To secure immediate help, Schmidt exchanged 1975’s 1st overall pick in the offseason for 4th-line Flyers center Bill Clement. Getting traded from the Stanley Cup champions to the Capitals tore him up. “It was as if I was exiled from my family.” Sandwiched between four seasons with the Flyers and seven years with the Flames, Clement spent 46 games as captain of the Capitals in 1975-76. He scored a respectable 10 goals and 17 assists – despite thinking of his new teammates as, quote, “dog meat.” (From the book Hockey Card Stories)

The Caps also got Philly’s first-round pick, 18th overall, which they used on a forward named Alex Forsyth. Red flags were raised when Forsyth announced at his first media session, “Skating is not one of my finer points.” Uh-oh. Sent to the Caps’ AHL team in Richmond, Forsyth was buried on the Robins’ bench, shattering his confidence. Signed by Schmidt to a multi-year contract, Forsyth would play just one NHL game. On November 12, 1976, Secretary of State Henry Kissinger showed up at Capital Centre, and so did Alex, for a 5-4 loss to Chicago. Two years later he hung up his skates, went home to Kingston, Ontario, and began a more successful career as a police officer. (originalhockeyhalloffame.com, Washington Post)

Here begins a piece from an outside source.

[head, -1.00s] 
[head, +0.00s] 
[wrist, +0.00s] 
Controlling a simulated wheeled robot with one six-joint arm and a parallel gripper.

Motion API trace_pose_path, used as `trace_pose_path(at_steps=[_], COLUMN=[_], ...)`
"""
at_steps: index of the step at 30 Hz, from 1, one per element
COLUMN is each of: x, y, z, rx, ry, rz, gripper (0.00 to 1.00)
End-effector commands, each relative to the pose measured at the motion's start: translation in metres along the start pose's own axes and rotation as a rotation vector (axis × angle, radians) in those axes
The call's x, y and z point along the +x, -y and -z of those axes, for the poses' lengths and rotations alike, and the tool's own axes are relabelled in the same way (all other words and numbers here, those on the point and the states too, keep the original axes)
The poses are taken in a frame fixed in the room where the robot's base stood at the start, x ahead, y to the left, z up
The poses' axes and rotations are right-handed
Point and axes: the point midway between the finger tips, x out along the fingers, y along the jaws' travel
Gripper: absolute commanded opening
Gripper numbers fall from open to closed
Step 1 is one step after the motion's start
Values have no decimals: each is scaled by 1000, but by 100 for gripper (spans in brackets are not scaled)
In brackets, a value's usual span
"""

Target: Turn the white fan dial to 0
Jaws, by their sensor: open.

This trade sometimes gets brought up on amateur draft day, and how the Flyers got the sweet end of the deal – drafting Mel Bridgman, a center who amassed 701 points in a 14-year NHL career. At the time, Philly writer Bill Fleischman called it “a deal that left many hockey observers shaking their heads in disbelief.” Sports Illustrated, though, pointed out the deal’s x-factor: the WHA was always lurking with big-money offers. “Washington realized it probably would have been unable to sign the NHL’s No. 1 amateur draft choice, so the Capitals wisely traded the pick.”

Decades later, nhl.com weighed in with a far harsher review. “The trade set the Caps’ franchise back several seasons and stands as one of the worst decisions in the team’s early history.” That’s a wildly overblown hot take, especially in a diluted draft. Because of the WHA rivalry, top prospects had been plucked as underage juniors in prior drafts. Consider also that Bridgman developed within the protective embrace of the Broad Street Bullies. Caps rookies received no such protection, making it unlikely Bridgman would have prospered as well in the Capitals’ organization.

Bottom line: no one player, much less a rookie, was going to alter the Caps’ trajectory. As proof, consider the player Washington would have drafted had it kept the pick. Not Bridgman, according to The Hockey News, but Don Ashby, a prolific scorer with the Calgary Centennials. What caught the Caps’ attention was 52 goals in Ashby’s just-completed 70-game season.

Selected 6th overall by Toronto, Ashby was promoted directly to Maple Leaf Gardens. He wasn’t ready, scoring a meager six goals as a rookie – though he did improve to 19 goals as a sophomore. The escalator only went down from there. Don spent four years bouncing between the minors and the NHL in Toronto, Colorado, and Edmonton. He’d only play 62 games total in the majors over that span, which included his temporary retirement.

The real tragedy for Don Ashby came while driving on May 30, 1981. He and his wife Terry were struck in a head-on collision. Ashby died hours later, at the age of 26.